Omit all pictures, then retype the data exactly as given.

▶ [Data shown]
begin
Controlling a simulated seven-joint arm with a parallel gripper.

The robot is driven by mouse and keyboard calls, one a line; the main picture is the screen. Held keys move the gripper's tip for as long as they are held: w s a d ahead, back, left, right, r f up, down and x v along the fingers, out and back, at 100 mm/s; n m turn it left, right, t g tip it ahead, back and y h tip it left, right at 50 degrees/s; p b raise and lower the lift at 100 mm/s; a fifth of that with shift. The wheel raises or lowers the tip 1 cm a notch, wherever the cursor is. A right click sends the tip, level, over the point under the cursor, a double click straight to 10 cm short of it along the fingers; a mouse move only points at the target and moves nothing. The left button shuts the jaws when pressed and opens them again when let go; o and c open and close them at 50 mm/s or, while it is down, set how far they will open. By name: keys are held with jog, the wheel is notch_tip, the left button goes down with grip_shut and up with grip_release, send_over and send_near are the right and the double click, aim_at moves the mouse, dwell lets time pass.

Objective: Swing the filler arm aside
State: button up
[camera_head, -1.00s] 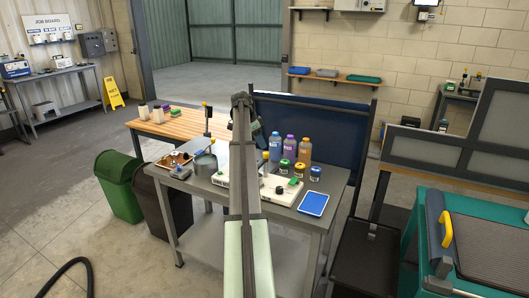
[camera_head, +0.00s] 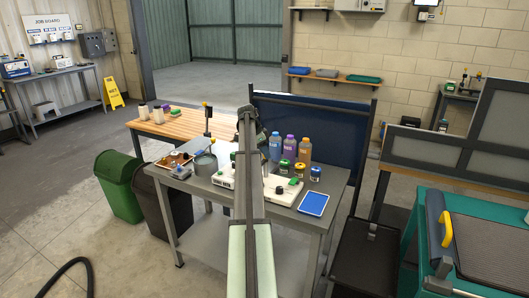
end
▶ [Full response]
Controlling a simulated seven-joint arm with a parallel gripper.

The robot is driven by mouse and keyboard calls, one a line; the main picture is the screen. Held keys move the gripper's tip for as long as they are held: w s a d ahead, back, left, right, r f up, down and x v along the fingers, out and back, at 100 mm/s; n m turn it left, right, t g tip it ahead, back and y h tip it left, right at 50 degrees/s; p b raise and lower the lift at 100 mm/s; a fifth of that with shift. The wheel raises or lowers the tip 1 cm a notch, wherever the cursor is. A right click sends the tip, level, over the point under the cursor, a double click straight to 10 cm short of it along the fingers; a mouse move only points at the target and moves nothing. The left button shuts the jaws when pressed and opens them again when let go; o and c open and close them at 50 mm/s or, while it is down, set how far they will open. By name: keys are held with jog, the wheel is notch_tip, the left button goes down with grip_shut and up with grip_release, send_over and send_near are the right and the double click, aim_at moves the mouse, dwell lets time pass.

Objective: Swing the filler arm aside
State: button up
[camera_head, -1.00s] 
[camera_head, +0.00s] 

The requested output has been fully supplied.